Obviously, 3D printing still faces several (technological, economical and legal) challenges. Nonetheless, forecasts are projecting significant growth in the industry for the years to come.

Legal risks

Alongside opportunities, several risks have already been identified with the development of 3D printing, including legal risk. Some of these issues have made headlines already, such as the possibility to use 3D printers to create home-made guns. Other areas of law could also be affected by 3D printing, including in particular IP. Back in 2013, Gartner predicted that by 2018, 3D printing would result in the loss of at least $100 billion per year in IP globally. While it seems unlikely that such losses are currently being sustained by IP holders, it is worth looking at some of the issues 3D printing poses with regard to IP that caused Gartner to make such a bold prediction.

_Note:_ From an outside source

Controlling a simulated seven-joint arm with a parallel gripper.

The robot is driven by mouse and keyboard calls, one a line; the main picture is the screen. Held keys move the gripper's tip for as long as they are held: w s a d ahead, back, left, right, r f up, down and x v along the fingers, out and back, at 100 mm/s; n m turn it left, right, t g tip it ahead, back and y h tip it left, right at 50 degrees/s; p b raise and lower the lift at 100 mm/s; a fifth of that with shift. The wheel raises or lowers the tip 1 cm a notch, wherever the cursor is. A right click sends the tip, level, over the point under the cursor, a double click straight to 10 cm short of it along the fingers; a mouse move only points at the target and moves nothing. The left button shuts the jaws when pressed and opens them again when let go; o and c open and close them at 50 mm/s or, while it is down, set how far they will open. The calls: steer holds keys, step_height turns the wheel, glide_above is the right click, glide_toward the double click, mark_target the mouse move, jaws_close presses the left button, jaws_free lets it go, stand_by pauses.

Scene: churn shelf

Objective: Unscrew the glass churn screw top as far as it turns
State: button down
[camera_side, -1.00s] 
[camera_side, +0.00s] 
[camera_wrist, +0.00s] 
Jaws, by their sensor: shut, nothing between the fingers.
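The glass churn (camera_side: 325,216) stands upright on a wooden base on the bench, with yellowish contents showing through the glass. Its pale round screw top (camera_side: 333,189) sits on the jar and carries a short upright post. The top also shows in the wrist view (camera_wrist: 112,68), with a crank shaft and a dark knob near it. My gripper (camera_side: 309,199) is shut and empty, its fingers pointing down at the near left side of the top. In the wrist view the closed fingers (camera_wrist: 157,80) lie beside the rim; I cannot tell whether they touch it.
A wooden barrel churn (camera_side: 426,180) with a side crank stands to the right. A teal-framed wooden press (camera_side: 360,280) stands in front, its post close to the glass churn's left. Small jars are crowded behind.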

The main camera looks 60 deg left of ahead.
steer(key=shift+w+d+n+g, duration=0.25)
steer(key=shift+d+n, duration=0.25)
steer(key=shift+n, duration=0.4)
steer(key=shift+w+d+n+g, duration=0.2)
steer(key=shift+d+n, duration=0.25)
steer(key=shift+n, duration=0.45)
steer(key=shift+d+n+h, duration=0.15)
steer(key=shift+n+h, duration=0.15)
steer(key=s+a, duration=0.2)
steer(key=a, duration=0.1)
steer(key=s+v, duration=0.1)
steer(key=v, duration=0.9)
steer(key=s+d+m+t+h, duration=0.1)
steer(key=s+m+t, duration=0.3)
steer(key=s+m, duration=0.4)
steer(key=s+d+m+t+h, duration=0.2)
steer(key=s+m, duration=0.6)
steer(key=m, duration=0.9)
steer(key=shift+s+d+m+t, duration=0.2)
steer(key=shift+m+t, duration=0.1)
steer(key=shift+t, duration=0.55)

One of the risks that was already identified early on is that the rise of 3D printing could be compared to the introduction of the video recorder, CD-rom, and P2P-sharing (e.g. Napster) in the music and film industry. Given that 3D printers operate based on digital CAD-files, it is easy and almost cost-free to share these files online. Therefore, the scope of counterfeited goods can expand to every kind of object and to every kind of person. CAD-files can be created from scratch using software or by scanning objects using a 3D scanner.

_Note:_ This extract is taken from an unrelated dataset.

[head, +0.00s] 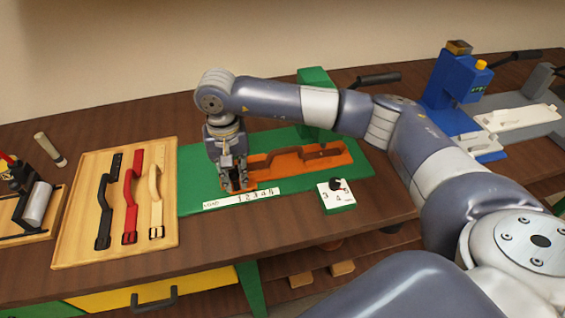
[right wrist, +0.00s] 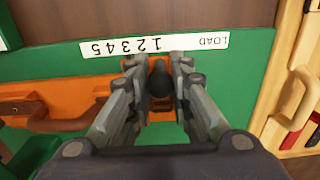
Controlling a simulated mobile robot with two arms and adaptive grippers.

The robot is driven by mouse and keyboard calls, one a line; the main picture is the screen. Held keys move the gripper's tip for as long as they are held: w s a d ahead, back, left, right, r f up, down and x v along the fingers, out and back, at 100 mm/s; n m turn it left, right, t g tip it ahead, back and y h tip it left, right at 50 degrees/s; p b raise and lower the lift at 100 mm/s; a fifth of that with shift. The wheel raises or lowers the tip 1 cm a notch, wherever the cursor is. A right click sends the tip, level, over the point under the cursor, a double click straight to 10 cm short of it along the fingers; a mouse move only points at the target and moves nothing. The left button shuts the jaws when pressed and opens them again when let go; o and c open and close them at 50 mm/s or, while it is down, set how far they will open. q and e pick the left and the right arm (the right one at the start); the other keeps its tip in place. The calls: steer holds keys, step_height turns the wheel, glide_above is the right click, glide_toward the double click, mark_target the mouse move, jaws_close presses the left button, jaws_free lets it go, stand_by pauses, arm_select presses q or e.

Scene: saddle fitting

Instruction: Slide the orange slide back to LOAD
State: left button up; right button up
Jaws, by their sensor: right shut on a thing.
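The orange slide (head: 290,166) lies on the green base (head: 190,165), with a brown strap-like piece (head: 325,153) on it. A white scale strip (head: 240,197) marked LOAD and 1 to 5 runs along the front edge. My right gripper (head: 236,186) is low over the slide's left end. In the right wrist view its fingers (right wrist: 155,75) are shut around a dark round knob (right wrist: 159,84) on the orange slide (right wrist: 35,105). There the slide's end is near the 1 mark, short of LOAD (right wrist: 211,40). My left gripper is not in view.
A wooden tray (head: 72,245) with black, red and cream straps stands at left. A small dial block (head: 337,197) with a black knob sits at the base's front right. A green post with a dark lever (head: 378,79) stands behind. A blue machine (head: 448,85) is at right.

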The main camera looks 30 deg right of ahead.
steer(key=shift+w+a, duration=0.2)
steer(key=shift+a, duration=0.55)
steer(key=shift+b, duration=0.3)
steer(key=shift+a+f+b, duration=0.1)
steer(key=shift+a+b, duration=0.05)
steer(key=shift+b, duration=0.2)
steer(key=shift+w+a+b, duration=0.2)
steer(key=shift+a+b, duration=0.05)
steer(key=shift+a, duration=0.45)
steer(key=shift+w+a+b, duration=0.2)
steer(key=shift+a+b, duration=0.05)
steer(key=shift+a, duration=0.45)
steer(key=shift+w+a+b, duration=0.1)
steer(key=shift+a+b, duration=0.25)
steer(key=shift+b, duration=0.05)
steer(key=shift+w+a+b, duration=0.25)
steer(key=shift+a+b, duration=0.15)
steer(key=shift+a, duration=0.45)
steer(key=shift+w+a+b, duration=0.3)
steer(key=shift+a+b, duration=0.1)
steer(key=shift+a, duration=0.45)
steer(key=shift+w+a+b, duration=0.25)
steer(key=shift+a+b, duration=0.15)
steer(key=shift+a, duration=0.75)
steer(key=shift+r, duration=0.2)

This can be illustrated by using an example: When you own a pair of shoes, you can use a 3D scanner to create a CAD-file thereof. Subsequently, the CAD-file can be shared online via a P2P-sharing website. This allows everyone to have access to the file and make copies of the shoes without the permission of original right holder, either by using their own 3D printer or by relying on a 3D printing service provider. Several actors are involved in this example: the person 3D scanning the shoes, the uploader and downloaders of the CAD-file, the P2P-sharing website owner, the 3D printing service provider, the manufacturer of the 3D printers etc. All of these actors can potentially infringe upon the IP rights of the shoe owner or be (co-)owner of IP themselves. Furthermore, this involves all typical IP rights. Different aspects of a pair of shoes can be protected by copyright, trademarks, patents and design rights.

Several of the above-mentioned rights also provide that private and non-commercial use does not constitute an infringing act and, in any event, finding effective remedies against infringing acts may prove difficult in an online context. While current low-cost 3D printers may not be able to adequately produce complicated objects such as shoes, the technology is continuously improving. When consumers have access to cheap yet high quality 3D printers, these risks shall only continue to grow more substantial.

Need for an IP strategy

Learning from the mistakes of the music and film industry, it is important for the affected sectors to act proactively and develop an IP strategy that embraces the opportunities of 3D printing while as much as possible resolving the legal risks. This can for example involve focusing on qualitative and secured CAD-files and offering easy and legal access to consumers (for example through streaming services). It will be important to collaborate with all involved players and perhaps consider lobbying regarding aspects of IP law that can be improved.

Indeed, developing a proper IP strategy can help unleash the huge potential of 3D printing and make it an indispensable part of our everyday lives.